Data section >>
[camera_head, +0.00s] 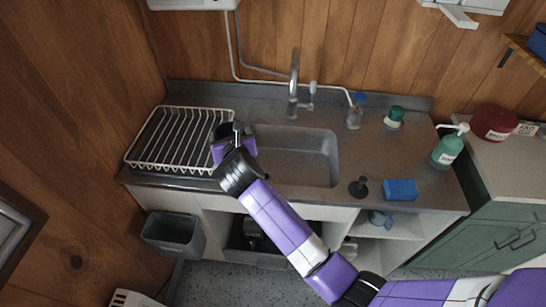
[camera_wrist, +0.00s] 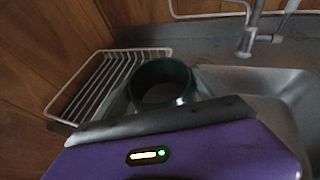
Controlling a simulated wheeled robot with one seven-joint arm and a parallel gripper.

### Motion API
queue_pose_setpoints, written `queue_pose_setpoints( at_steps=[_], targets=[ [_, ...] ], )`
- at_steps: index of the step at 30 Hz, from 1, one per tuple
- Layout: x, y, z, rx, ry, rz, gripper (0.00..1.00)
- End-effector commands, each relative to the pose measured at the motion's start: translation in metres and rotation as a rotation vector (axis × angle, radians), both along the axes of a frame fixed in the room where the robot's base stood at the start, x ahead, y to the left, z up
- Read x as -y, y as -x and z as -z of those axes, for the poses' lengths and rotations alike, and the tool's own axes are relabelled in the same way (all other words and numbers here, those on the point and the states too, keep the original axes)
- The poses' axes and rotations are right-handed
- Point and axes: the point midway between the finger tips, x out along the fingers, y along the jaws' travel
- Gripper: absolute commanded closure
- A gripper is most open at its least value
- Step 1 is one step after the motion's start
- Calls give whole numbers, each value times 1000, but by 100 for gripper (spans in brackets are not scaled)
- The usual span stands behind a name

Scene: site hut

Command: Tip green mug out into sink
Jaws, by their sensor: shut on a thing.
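The green mug (camera_wrist: 162,72) is dark green and shows in the wrist view just beyond the dark edge of my gripper (camera_wrist: 160,122). Its round mouth faces up toward the camera, and what is inside is too dim to tell. My gripper (camera_head: 230,143) is shut on the mug; the fingers themselves are hidden. In the head view the mug is hidden behind my gripper and wrist. My gripper is over the left edge of the sink (camera_head: 315,163), beside the dish rack. The sink basin lies to the right of the mug in the wrist view (camera_wrist: 288,95).
A white wire dish rack (camera_head: 165,140) stands left of the sink. The tap (camera_head: 293,85) rises behind it. A black plunger-like thing (camera_head: 358,188), a blue sponge (camera_head: 401,190), a clear bottle (camera_head: 355,112) and a green soap bottle (camera_head: 446,150) stand to the right. The basin looks empty.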

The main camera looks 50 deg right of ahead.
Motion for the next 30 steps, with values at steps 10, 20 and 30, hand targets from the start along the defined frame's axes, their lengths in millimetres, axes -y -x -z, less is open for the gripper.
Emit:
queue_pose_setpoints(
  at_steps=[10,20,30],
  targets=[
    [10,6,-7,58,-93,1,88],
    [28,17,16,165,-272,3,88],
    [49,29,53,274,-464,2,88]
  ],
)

Description of the task >> Output each line exactly; omit every picture.

Exercise output >>
[camera_head, +0.00s] 
[camera_wrist, +0.00s] 
Controlling a simulated wheeled robot with one seven-joint arm and a parallel gripper.

### Motion API
queue_pose_setpoints, written `queue_pose_setpoints( at_steps=[_], targets=[ [_, ...] ], )`
- at_steps: index of the step at 30 Hz, from 1, one per tuple
- Layout: x, y, z, rx, ry, rz, gripper (0.00..1.00)
- End-effector commands, each relative to the pose measured at the motion's start: translation in metres and rotation as a rotation vector (axis × angle, radians), both along the axes of a frame fixed in the room where the robot's base stood at the start, x ahead, y to the left, z up
- Read x as -y, y as -x and z as -z of those axes, for the poses' lengths and rotations alike, and the tool's own axes are relabelled in the same way (all other words and numbers here, those on the point and the states too, keep the original axes)
- The poses' axes and rotations are right-handed
- Point and axes: the point midway between the finger tips, x out along the fingers, y along the jaws' travel
- Gripper: absolute commanded closure
- A gripper is most open at its least value
- Step 1 is one step after the motion's start
- Calls give whole numbers, each value times 1000, but by 100 for gripper (spans in brackets are not scaled)
- The usual span stands behind a name

Scene: site hut

Command: Tip green mug out into sink
Jaws, by their sensor: shut on a thing.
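The green mug (camera_wrist: 162,72) is dark green and shows in the wrist view just beyond the dark edge of my gripper (camera_wrist: 160,122). Its round mouth faces up toward the camera, and what is inside is too dim to tell. My gripper (camera_head: 230,143) is shut on the mug; the fingers themselves are hidden. In the head view the mug is hidden behind my gripper and wrist. My gripper is over the left edge of the sink (camera_head: 315,163), beside the dish rack. The sink basin lies to the right of the mug in the wrist view (camera_wrist: 288,95).
A white wire dish rack (camera_head: 165,140) stands left of the sink. The tap (camera_head: 293,85) rises behind it. A black plunger-like thing (camera_head: 358,188), a blue sponge (camera_head: 401,190), a clear bottle (camera_head: 355,112) and a green soap bottle (camera_head: 446,150) stand to the right. The basin looks empty.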

The main camera looks 50 deg right of ahead.
Motion for the next 30 steps, with values at steps 10, 20 and 30, hand targets from the start along the defined frame's axes, their lengths in millimetres, axes -y -x -z, less is open for the gripper.
Emit:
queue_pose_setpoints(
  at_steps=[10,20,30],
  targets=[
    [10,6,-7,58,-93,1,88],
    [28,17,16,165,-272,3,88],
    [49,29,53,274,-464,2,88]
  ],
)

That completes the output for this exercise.